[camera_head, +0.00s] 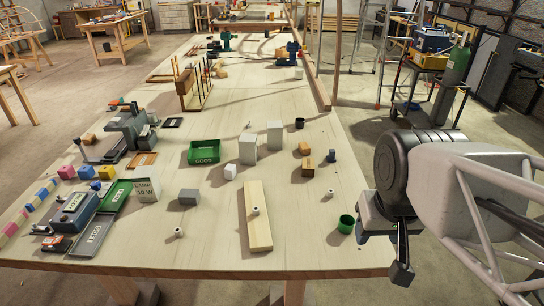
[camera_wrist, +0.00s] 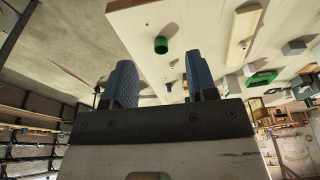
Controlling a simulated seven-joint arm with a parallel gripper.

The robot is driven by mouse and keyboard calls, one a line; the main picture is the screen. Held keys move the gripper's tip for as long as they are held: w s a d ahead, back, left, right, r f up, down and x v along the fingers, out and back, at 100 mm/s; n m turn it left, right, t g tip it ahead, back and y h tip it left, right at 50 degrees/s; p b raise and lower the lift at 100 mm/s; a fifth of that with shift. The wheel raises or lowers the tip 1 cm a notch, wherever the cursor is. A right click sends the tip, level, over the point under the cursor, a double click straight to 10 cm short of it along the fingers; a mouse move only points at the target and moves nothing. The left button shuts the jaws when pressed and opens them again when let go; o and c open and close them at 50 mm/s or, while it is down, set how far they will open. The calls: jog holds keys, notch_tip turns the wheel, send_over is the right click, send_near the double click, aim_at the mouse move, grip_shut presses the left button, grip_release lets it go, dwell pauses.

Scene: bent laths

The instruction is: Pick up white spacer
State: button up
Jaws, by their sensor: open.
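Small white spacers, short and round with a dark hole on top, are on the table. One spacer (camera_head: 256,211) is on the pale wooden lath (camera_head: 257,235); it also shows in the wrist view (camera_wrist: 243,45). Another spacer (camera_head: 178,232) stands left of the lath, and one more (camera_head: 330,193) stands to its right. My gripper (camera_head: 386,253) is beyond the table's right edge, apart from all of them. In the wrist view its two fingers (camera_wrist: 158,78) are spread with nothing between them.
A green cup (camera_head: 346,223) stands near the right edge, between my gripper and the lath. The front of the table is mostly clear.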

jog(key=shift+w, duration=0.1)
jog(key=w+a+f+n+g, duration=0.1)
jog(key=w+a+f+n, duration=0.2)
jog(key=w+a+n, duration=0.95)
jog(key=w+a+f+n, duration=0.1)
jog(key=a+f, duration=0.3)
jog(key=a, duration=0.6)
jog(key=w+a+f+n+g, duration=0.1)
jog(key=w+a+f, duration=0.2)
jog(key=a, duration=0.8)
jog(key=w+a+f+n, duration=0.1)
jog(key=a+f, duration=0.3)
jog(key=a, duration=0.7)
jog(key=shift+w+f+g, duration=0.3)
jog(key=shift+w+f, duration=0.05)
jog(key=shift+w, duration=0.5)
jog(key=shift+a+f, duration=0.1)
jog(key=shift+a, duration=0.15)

==

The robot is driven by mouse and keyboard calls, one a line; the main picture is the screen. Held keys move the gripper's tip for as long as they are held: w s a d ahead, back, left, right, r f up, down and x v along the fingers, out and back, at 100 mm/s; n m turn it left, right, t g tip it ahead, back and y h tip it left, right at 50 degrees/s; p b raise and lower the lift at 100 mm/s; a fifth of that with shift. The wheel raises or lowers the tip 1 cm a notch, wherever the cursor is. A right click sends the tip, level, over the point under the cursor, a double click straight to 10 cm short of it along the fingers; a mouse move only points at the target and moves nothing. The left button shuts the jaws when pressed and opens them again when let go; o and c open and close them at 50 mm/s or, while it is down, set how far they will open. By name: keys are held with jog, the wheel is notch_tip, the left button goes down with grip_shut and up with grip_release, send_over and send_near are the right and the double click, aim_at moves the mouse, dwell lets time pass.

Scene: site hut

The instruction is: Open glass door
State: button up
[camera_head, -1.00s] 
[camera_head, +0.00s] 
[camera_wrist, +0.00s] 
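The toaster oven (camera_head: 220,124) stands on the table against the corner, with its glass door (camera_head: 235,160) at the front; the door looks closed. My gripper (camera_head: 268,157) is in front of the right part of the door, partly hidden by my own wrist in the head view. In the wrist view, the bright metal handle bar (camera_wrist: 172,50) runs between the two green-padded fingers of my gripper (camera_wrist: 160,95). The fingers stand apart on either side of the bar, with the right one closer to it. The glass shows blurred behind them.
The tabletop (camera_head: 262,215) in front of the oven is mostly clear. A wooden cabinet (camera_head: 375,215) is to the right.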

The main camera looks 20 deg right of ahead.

**Your instructions:** The lines above from the one containing "[camera_head, -1.00s]" through the one containing "The main camera looks 20 deg right of ahead." are to be set down exactly, and no others.

**The answer:**
[camera_head, -1.00s] 
[camera_head, +0.00s] 
[camera_wrist, +0.00s] 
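The toaster oven (camera_head: 220,124) stands on the table against the corner, with its glass door (camera_head: 235,160) at the front; the door looks closed. My gripper (camera_head: 268,157) is in front of the right part of the door, partly hidden by my own wrist in the head view. In the wrist view, the bright metal handle bar (camera_wrist: 172,50) runs between the two green-padded fingers of my gripper (camera_wrist: 160,95). The fingers stand apart on either side of the bar, with the right one closer to it. The glass shows blurred behind them.
The tabletop (camera_head: 262,215) in front of the oven is mostly clear. A wooden cabinet (camera_head: 375,215) is to the right.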

The main camera looks 20 deg right of ahead.

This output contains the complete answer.